Spark Queries

Querying with SQL

Querying Mixed-Format table by merge on read

Using Select statement to query on Mixed-Format tables.

SELECT * FROM mixed_catalog.db.sample

The Mixed-Format connector will merge the data from BaseStore and ChangeStore.

Query on change store

For a Mixed-Format table with primary keys. you can query on ChangeStore by .change.

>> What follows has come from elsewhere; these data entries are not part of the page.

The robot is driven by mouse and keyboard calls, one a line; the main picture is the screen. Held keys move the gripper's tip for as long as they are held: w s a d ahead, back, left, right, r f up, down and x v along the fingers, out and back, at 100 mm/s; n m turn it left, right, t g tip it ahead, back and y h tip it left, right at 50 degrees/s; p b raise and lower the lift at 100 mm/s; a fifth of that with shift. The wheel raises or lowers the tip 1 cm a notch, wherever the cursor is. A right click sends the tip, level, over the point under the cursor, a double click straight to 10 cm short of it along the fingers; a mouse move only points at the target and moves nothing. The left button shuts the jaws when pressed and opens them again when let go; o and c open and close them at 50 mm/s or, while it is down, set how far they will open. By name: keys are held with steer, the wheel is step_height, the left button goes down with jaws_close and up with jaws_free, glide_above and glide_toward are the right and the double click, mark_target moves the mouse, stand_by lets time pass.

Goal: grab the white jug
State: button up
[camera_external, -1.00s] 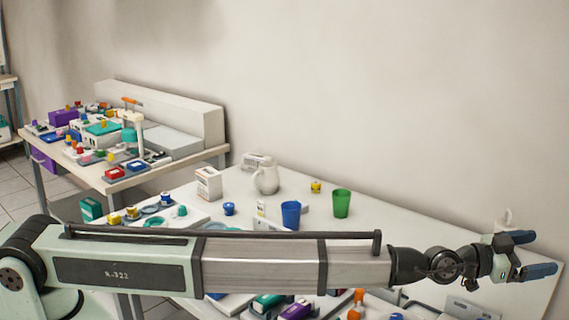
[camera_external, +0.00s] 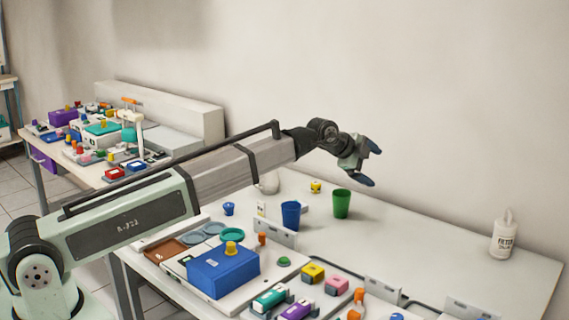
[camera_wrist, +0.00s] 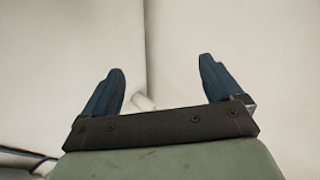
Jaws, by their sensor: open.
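The white jug (camera_external: 268,183) stands on the long white table in the external view. Most of it is hidden behind my forearm, and only a lower part shows. My gripper (camera_external: 371,164) is up in the air to the right of the jug, above the green cup's level, with its fingers pointing right. In the wrist view my gripper (camera_wrist: 162,66) is open, with nothing held between its dark blue fingers. A small pale object (camera_wrist: 143,101) shows by the left finger there; I cannot tell what it is.
A blue cup (camera_external: 291,214) and a green cup (camera_external: 341,203) stand right of the jug. A small yellow item (camera_external: 316,187) sits behind them. A white bottle (camera_external: 503,236) stands at the far right. A blue box (camera_external: 223,270) is in front. The table's right middle is clear.

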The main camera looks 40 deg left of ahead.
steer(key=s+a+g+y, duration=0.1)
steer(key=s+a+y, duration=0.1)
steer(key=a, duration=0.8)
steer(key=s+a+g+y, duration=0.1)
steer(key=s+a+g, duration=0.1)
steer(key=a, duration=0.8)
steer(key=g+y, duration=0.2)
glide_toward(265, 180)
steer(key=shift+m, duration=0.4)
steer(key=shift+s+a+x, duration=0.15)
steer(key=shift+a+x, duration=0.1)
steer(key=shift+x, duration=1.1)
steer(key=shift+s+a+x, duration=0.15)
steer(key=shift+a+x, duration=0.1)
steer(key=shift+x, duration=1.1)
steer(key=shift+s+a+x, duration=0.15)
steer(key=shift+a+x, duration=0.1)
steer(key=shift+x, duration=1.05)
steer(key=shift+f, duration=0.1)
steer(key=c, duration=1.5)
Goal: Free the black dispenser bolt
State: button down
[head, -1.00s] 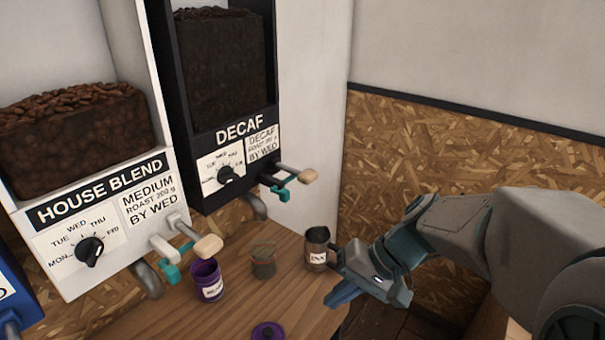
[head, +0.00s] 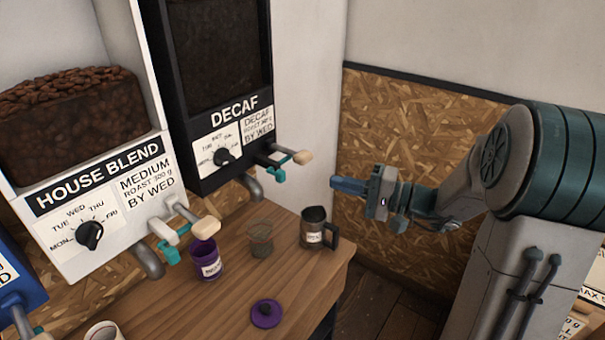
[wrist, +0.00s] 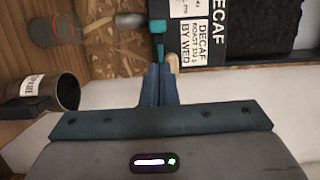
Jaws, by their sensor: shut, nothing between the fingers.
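The black dispenser (head: 228,182), labelled DECAF, hangs on the wall; its label panel also shows in the wrist view (wrist: 218,55). Below its front sits a teal bolt (head: 276,175) beside a grey lever with a pale wooden knob (head: 303,157). In the wrist view the teal bolt (wrist: 158,27) and the wooden knob (wrist: 173,62) lie just beyond my fingertips. My gripper (head: 333,182) is shut and empty, to the right of the knob and slightly lower, pointing left toward the dispenser. Whether the fingertips touch the knob or bolt I cannot tell.
The white House Blend dispenser (head: 78,240) stands left, with its own teal bolt and lever. On the wooden table (head: 215,310) stand a purple cup (head: 207,262), a glass (head: 260,240) and a metal jug (head: 313,228); a purple lid (head: 266,313) lies there too.

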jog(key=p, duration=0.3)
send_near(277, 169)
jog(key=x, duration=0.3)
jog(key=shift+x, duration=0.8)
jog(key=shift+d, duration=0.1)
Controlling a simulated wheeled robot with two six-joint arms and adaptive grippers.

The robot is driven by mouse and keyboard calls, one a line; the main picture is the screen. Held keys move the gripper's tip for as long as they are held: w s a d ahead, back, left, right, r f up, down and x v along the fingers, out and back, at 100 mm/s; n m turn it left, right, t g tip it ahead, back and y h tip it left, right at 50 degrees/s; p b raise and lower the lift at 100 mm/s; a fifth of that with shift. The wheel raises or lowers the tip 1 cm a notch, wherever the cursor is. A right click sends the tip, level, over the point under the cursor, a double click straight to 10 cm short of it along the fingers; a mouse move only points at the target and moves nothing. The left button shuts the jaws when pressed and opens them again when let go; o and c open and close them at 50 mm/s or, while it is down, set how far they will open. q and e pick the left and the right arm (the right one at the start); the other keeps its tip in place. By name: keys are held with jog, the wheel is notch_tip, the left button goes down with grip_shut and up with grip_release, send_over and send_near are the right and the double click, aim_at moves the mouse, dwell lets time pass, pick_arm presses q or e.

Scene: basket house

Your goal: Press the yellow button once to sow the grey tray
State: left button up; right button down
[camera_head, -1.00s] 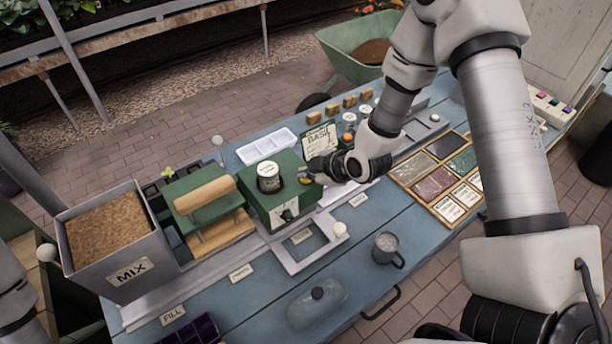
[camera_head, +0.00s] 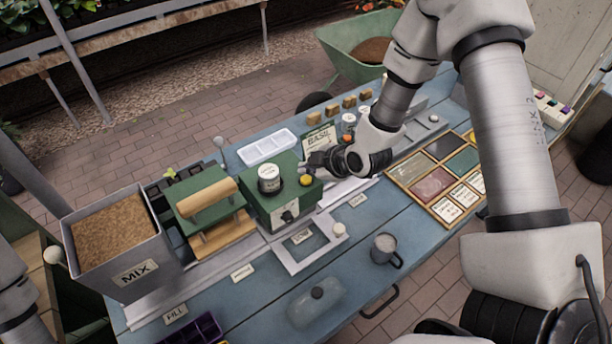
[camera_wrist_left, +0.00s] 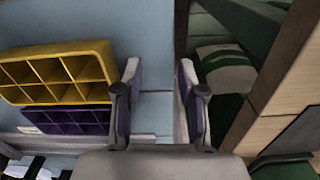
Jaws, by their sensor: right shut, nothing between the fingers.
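My right gripper (camera_head: 312,163) is shut and empty, just beyond and above the button. It looks apart from the button, which shows clear. No grey tray can be clearly made out; the inside of the machine is hidden. My left gripper (camera_wrist_left: 160,95) is open and empty in the left wrist view, with a purple tray (camera_wrist_left: 62,122) and a yellow tray (camera_wrist_left: 60,72) to its left.
A green press with a wooden handle (camera_head: 208,197) and a MIX bin (camera_head: 140,272) stand left of the machine. A mug (camera_head: 384,250) and a glass-like dome (camera_head: 315,303) stand in front. A white tray (camera_head: 266,148) lies behind. Seed packets in a wooden frame (camera_head: 408,186) lie right.

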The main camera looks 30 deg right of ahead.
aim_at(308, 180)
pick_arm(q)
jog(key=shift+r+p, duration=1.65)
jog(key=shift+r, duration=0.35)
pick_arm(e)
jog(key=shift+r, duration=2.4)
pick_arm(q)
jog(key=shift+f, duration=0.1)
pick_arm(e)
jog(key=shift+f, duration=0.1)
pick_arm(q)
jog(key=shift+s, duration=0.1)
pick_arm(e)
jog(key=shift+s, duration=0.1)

SELECT * FROM mixed_catalog.db.sample.change

+---+----+----+---------------+------------+--------------+
| id|name|data|_transaction_id|_file_offset|_change_action|
+---+----+----+---------------+------------+--------------+
|  1|dddd|abcd|              3|           1|        INSERT|
|  1|dddd|abcd|              3|           2|        DELETE|
+---+----+----+---------------+------------+--------------+

The addition columns are:

  • _transaction_id: The transaction ID allocated by AMS during data write is assigned per SQL execution in batch mode and per checkpoint in streaming mode.
  • _file_offset:The order of data written with the same _transaction_id.
  • _change_action:The type of change record, INSERT or DELETE.

Querying with DataFrames

You can read the Mixed-Format table by Spark DataFrames:

val df = spark.read.table("mixed_catalog.db.sample")
df.count

And visit the ChangeStore by .change.

val df = spark.read.table("mixed_catalog.db.sample.change")
df.count